What is required -
Report all lines holding "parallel".

Data to use -
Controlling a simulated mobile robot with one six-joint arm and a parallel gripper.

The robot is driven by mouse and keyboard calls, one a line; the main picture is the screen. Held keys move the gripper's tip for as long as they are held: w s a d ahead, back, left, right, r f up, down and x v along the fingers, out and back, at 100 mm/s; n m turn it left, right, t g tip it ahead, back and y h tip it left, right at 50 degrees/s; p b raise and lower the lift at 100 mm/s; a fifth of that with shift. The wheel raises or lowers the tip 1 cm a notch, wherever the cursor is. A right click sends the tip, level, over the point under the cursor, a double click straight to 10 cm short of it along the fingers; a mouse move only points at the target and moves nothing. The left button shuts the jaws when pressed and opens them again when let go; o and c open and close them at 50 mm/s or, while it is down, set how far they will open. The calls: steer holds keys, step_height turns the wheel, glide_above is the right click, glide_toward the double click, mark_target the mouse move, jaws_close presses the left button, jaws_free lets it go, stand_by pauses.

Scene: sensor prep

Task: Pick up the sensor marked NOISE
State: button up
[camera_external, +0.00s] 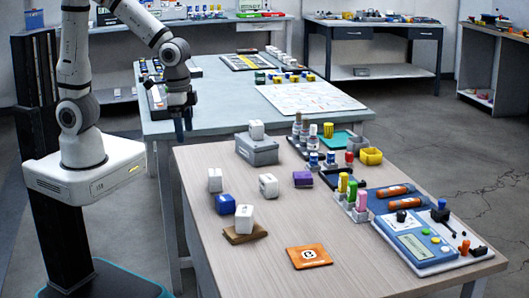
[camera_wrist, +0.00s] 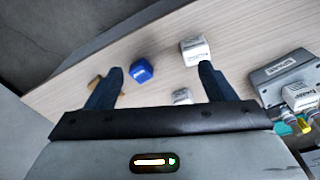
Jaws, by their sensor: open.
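Several white block-shaped sensors are on the wooden table; their labels are too small to read, so I cannot tell which is marked NOISE. One (camera_external: 215,180) stands near the table's left edge and shows in the wrist view (camera_wrist: 194,48), beside a fingertip. Another (camera_external: 268,185) is right of it, partly hidden in the wrist view (camera_wrist: 182,97). A third (camera_external: 256,129) sits on a grey box (camera_external: 258,152). A fourth (camera_external: 243,219) is on a brown wooden block (camera_external: 246,234). My gripper (camera_external: 183,132) is open, empty, pointing down above the table's back left corner; it also shows in the wrist view (camera_wrist: 160,74).
A blue block (camera_external: 225,204) and a purple block (camera_external: 303,179) stand near the sensors. An orange card (camera_external: 308,256) lies at the front. Coloured bottles, a yellow bin (camera_external: 371,156) and a meter (camera_external: 415,245) crowd the right side. The table's front left is clear.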

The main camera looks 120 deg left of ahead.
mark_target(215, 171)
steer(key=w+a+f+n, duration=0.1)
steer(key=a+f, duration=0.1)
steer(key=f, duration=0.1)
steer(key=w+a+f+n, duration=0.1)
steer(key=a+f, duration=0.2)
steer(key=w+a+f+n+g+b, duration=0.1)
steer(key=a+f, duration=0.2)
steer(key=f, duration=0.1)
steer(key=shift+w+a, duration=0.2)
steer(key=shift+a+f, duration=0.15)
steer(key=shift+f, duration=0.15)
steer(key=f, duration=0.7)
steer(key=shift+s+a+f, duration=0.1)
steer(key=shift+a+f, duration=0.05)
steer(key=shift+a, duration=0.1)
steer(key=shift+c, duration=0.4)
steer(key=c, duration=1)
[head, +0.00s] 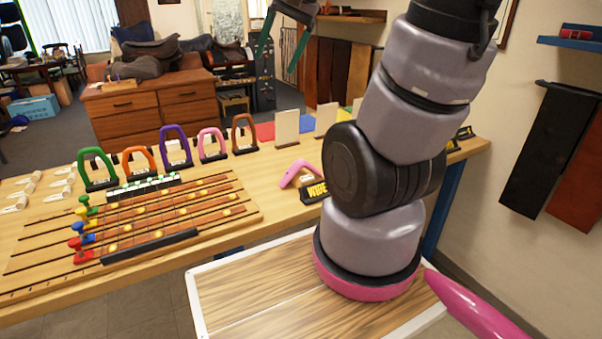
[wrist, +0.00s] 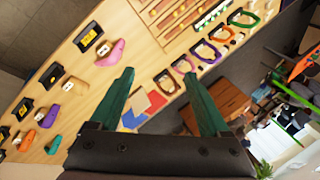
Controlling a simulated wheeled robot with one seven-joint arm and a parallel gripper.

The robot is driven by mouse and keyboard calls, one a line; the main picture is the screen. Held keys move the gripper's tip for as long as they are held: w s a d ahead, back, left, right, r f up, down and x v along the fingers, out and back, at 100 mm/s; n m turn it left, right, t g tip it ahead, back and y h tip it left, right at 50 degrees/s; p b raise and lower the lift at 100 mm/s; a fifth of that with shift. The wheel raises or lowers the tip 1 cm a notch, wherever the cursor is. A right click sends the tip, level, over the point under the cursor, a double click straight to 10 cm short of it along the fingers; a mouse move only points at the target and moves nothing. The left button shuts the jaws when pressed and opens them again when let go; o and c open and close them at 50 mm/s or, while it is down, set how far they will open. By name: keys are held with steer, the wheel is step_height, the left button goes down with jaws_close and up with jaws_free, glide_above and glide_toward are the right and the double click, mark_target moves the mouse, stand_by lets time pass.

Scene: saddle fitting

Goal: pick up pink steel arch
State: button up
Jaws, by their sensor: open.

Exercise output -
Controlling a simulated mobile robot with one six-joint arm and a parallel gripper.
Controlling a simulated wheeled robot with one seven-joint arm and a parallel gripper.

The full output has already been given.